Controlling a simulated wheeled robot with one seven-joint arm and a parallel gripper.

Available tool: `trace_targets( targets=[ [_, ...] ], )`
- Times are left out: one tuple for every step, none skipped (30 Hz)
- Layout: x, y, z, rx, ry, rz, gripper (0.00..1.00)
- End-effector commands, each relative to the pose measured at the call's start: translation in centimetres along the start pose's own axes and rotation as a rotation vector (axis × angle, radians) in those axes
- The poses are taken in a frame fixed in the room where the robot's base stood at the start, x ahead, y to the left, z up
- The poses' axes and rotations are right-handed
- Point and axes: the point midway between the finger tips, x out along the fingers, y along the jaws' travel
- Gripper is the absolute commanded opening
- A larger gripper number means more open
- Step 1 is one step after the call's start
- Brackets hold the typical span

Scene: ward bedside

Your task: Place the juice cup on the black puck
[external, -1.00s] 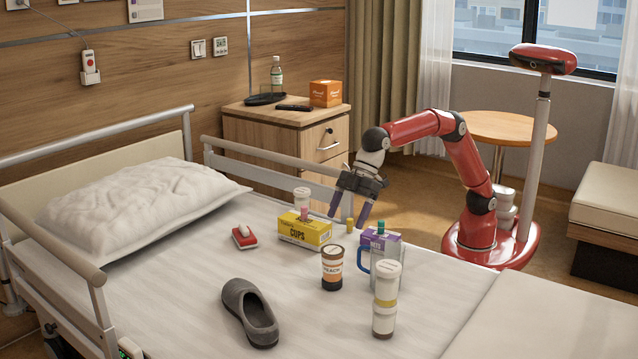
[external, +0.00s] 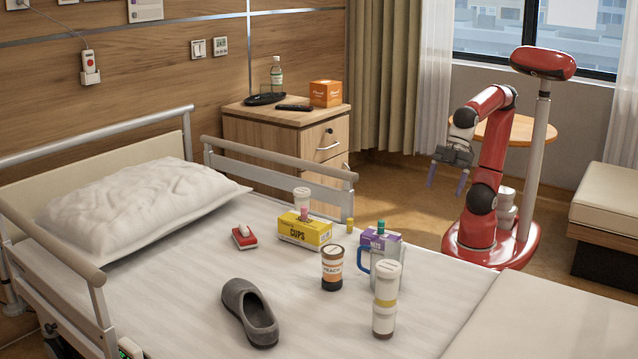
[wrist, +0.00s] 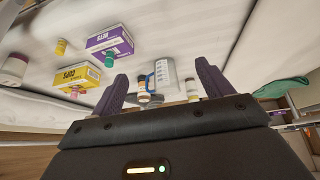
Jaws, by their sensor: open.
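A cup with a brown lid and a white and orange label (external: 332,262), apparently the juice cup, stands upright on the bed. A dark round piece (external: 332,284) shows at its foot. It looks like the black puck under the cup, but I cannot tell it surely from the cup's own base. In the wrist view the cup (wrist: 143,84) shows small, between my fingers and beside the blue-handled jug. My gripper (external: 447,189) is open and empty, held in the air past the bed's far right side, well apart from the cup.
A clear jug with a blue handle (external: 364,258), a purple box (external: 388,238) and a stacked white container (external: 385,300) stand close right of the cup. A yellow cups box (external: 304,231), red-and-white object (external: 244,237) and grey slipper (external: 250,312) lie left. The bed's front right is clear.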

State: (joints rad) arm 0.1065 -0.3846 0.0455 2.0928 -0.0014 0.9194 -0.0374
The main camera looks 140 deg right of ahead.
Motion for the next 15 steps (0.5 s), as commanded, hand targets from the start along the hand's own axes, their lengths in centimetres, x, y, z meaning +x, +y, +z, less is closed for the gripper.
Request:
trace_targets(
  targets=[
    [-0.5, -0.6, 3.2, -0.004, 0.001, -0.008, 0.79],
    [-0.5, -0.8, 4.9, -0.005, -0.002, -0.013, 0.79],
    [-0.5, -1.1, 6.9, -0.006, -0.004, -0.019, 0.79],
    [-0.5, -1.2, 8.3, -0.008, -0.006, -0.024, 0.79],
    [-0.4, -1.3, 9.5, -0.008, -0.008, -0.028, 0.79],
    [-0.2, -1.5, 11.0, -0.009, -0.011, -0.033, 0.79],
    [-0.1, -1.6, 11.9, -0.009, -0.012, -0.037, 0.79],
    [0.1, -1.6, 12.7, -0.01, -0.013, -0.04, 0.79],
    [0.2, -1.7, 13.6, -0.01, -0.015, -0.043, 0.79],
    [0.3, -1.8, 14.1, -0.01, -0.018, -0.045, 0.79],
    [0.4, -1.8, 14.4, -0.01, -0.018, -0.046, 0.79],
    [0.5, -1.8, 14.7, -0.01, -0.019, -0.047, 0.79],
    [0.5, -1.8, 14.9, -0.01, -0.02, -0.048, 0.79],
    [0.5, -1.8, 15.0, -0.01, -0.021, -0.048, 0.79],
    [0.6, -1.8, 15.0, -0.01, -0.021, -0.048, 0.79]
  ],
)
═══
Without any pictures, set down the lines from the one holding "- Times are" through the one holding "[wrist, +0.00s]".

§ Result of the exercise
- Times are left out: one tuple for every step, none skipped (30 Hz)
- Layout: x, y, z, rx, ry, rz, gripper (0.00..1.00)
- End-effector commands, each relative to the pose measured at the call's start: translation in centimetres along the start pose's own axes and rotation as a rotation vector (axis × angle, radians) in those axes
- The poses are taken in a frame fixed in the room where the robot's base stood at the start, x ahead, y to the left, z up
- The poses' axes and rotations are right-handed
- Point and axes: the point midway between the finger tips, x out along the fingers, y along the jaws' travel
- Gripper is the absolute commanded opening
- A larger gripper number means more open
- Step 1 is one step after the call's start
- Brackets hold the typical span

Scene: ward bedside

Your task: Place the juice cup on the black puck
[external, -1.00s] 
[external, +0.00s] 
[wrist, +0.00s] 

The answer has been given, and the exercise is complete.